Given the equation $$y'' + y=0$$ A solution is $y=\sin(t)$
Why can't we stop there since we know a way to solve the system? Why should we consider all of the ways to solve the system?
I would really like to see a real world example when having a single solution is inadequate. I know this is asking a lot, but I often find mathematics only becomes easier to understand once I need to use it to solve something and it becomes relate-able to real things.

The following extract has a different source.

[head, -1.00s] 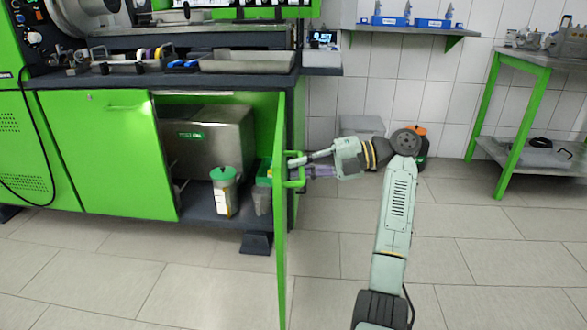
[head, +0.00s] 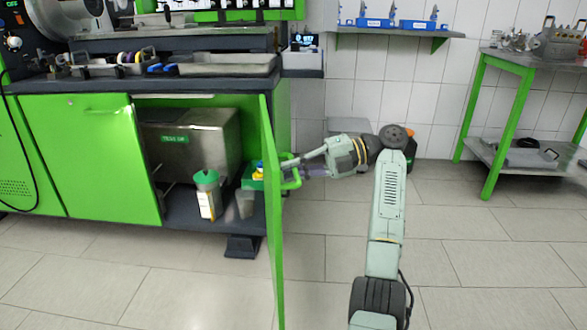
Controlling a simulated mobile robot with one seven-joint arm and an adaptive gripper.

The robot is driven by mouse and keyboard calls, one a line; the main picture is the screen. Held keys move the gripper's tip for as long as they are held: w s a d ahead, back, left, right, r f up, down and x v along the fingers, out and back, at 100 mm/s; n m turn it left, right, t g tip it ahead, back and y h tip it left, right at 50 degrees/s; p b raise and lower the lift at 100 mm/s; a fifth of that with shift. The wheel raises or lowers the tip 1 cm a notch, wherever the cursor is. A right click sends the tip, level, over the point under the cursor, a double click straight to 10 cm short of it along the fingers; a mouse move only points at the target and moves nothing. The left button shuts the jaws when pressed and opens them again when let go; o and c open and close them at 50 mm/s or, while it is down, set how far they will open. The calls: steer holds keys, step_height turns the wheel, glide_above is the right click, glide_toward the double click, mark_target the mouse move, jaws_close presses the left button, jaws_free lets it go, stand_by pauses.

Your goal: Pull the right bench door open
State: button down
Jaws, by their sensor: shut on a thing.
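The right bench door (head: 272,225) is a green panel swung wide open, seen nearly edge-on in the head view. Its green handle (head: 291,181) sticks out on the right side of the panel. My gripper (head: 292,168) is at the handle, shut on it, with my arm reaching in from the right. The fingertips are small and partly hidden by the handle. The open compartment of the bench (head: 175,218) shows left of the door.
Inside stand a steel tank (head: 190,140), a green-lidded container (head: 207,195) and a green box (head: 252,178). The left door (head: 92,160) is shut. A green-legged table (head: 505,120) stands at the right. The floor (head: 340,290) right of the door is clear.

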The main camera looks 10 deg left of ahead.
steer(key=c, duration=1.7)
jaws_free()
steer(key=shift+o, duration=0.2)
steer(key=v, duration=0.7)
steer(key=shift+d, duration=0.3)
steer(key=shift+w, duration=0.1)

Consider a point mass $m= 1 \ \mathrm{kg}$ attached to one end of a spring with spring constant $k = 1 \ \mathrm{N/m}$. Suppose that the spring is suspended vertically from an immovable support. The oscillations of the mass around its equilibrium position can then be described by the equation $$y''+y = 0$$ where $'$ denotes time derivative, $y$ the displacement and where we measure distance in $\mathrm{m}$ and time in $\mathrm{s}$.
As you have said, $y = \sin t$ is a solution to this equation. For this solution, we have $y(0) = 0$ and $y'(0) = 1$. This means that the mass starts from rest with unit speed. Furthermore, the maximum displacement of the mass is $1$.

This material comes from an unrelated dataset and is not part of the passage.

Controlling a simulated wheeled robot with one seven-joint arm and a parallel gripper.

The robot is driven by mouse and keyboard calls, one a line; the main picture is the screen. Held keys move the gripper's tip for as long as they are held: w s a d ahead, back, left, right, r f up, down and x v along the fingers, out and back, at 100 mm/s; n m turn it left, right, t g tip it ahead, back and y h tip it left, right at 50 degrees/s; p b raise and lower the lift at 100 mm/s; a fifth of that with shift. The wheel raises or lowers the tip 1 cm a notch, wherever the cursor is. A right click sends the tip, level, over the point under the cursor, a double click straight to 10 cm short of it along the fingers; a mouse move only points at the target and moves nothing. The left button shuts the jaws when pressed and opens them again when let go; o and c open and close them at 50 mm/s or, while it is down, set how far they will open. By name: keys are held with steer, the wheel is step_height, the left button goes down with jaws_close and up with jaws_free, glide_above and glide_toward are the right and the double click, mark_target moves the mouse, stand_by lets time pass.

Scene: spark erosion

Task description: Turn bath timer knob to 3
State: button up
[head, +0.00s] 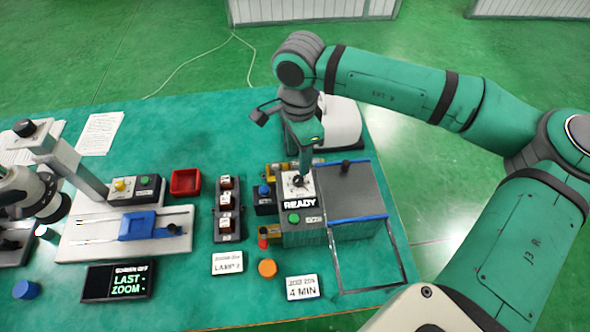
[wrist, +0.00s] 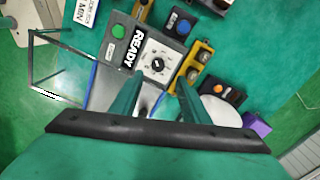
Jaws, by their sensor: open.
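The bath timer knob (wrist: 157,63) is a small dark knob at the centre of a white dial plate with marks around it, on the grey bath unit. In the head view the knob (head: 298,181) sits just above the READY display (head: 300,203), partly covered by my gripper. My gripper (head: 305,172) points down over the dial. In the wrist view the two green fingers of my gripper (wrist: 159,88) are apart with nothing between them, and the knob lies just beyond their tips. The number at the knob's pointer is too small to read.
A green button (head: 293,218) and a blue button (head: 264,190) sit near the dial. A wire-frame basket (head: 340,262) with blue bars is at the unit's right. A "4 MIN" card (head: 302,288) lies in front. Yellow fittings (wrist: 189,72) stand close beside the dial.

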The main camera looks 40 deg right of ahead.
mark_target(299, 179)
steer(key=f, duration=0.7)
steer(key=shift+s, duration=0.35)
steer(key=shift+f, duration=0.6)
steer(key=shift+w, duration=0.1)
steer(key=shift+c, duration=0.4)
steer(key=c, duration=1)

But what if the mass doesn't start from rest and what if it doesn't have unit speed? What if we release the mass $1.5 \ \mathrm{m}$ from its equilibrium at $t=0$ and with zero initial speed? Then your solution would be $y = 1.5 \cos t$. This is physically different from $y = \sin t$.
In order to be able to account for different initial conditions, you need the general solution, which can be written in many ways, one of which is $y = A\sin (t) + B\sin (t)$. We could also write this as $y = C\sin(t+ \phi)$, as $C\sin(t+\phi) = C\cos(\phi)\sin(t) + C\sin(\phi)\cos(t)$. However, this is still very different from simply $y = \sin t$.